## Work required
Locate the lines that hold the string "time". Copy every such line.

◆ ◆ ◆ ◆ ◆ ◆ ◆

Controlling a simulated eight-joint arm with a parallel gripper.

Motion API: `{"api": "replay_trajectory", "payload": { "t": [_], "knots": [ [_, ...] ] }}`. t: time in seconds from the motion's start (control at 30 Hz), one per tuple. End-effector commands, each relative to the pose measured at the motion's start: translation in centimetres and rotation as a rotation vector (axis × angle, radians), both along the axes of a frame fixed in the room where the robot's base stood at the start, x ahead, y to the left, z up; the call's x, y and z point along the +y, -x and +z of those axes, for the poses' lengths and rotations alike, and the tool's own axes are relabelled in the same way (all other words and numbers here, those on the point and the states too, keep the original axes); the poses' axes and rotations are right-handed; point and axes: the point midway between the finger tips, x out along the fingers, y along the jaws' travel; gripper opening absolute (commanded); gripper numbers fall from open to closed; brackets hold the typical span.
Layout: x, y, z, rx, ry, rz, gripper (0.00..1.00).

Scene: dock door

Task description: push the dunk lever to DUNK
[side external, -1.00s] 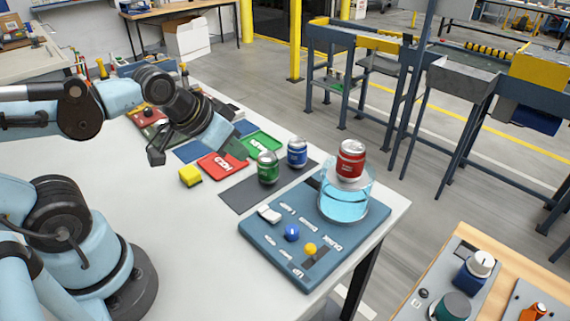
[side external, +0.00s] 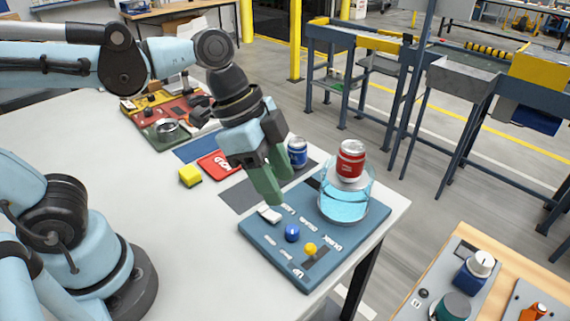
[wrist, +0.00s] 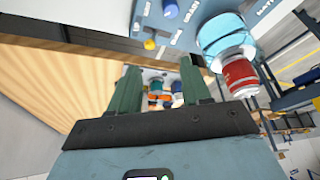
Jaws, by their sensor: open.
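A blue-grey panel (side external: 258,234) lies at the table's right corner. On it, a yellow knob (side external: 310,249) sits at a dark slot between the UP and DUNK labels; it appears to be the dunk lever and shows in the wrist view (wrist: 150,44). A clear tank (side external: 343,204) of blue water stands at the panel's back corner, with a red can (side external: 351,158) above the water. My gripper (side external: 270,192) is open and points down, above the panel's back left edge, apart from the knob. In the wrist view my fingers (wrist: 160,70) have nothing between them.
A blue knob (side external: 292,232) and a white switch (side external: 268,214) sit on the panel near the yellow knob. A blue can (side external: 297,153), a red tray (side external: 215,164) and a yellow block (side external: 190,176) stand behind.

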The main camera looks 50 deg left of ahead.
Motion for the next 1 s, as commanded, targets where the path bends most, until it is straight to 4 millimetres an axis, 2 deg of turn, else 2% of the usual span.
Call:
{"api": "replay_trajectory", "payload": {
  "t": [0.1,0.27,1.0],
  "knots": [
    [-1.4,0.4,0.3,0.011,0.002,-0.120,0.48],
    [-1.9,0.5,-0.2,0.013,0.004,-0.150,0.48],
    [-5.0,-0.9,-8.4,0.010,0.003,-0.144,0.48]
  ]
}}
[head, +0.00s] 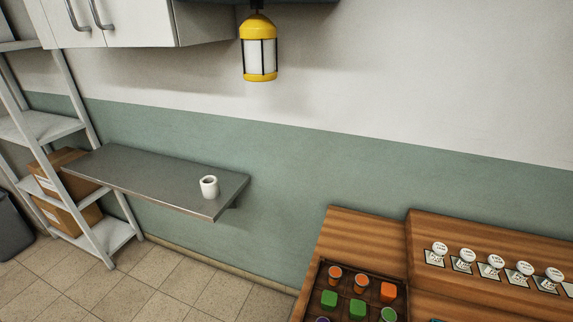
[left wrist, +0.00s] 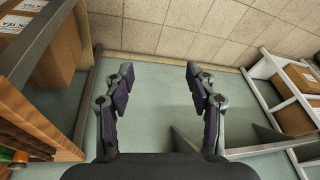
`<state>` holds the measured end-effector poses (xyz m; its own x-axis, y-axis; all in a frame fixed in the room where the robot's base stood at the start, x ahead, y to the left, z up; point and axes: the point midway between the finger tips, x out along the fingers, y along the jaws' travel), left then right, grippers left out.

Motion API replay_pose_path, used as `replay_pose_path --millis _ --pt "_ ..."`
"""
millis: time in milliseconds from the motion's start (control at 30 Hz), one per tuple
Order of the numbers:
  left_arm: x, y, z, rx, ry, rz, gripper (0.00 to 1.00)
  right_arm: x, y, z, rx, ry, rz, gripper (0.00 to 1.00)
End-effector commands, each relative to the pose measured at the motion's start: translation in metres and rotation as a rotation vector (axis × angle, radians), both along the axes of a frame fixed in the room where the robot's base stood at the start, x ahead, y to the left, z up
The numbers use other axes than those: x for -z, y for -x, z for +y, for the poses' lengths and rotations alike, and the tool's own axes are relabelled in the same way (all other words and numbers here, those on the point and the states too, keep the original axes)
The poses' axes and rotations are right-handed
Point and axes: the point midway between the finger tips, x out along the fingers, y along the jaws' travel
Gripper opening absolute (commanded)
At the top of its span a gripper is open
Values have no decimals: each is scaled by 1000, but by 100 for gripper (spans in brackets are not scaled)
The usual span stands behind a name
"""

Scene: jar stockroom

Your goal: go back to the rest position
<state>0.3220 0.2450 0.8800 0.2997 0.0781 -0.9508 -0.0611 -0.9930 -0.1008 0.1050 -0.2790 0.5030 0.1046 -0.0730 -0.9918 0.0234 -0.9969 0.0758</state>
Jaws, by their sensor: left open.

◆ ◆ ◆ ◆ ◆ ◆ ◆

## Solution to the exercise
Motion API: `{"api": "replay_trajectory", "payload": { "t": [_], "knots": [ [_, ...] ] }}`. t: time in seconds from the motion's start (control at 30 Hz), one per tuple. End-effector commands, each relative to the pose measured at the motion's start: translation in centimetres and rotation as a rotation vector (axis × angle, radians), both along the axes of a frame fixed in the room where the robot's base stood at the start, x ahead, y to the left, z up; the call's x, y and z point along the +y, -x and +z of those axes, for the poses' lengths and rotations alike, and the tool's own axes are relabelled in the same way (all other words and numbers here, those on the point and the states too, keep the original axes); the poses' axes and rotations are right-handed; point and axes: the point midway between the finger tips, x out along the fingers, y along the jaws' travel; gripper opening absolute (commanded); gripper numbers fall from open to closed; brackets hold the typical span.
millis: time in milliseconds from the motion's start (control at 30 Hz), one per tuple

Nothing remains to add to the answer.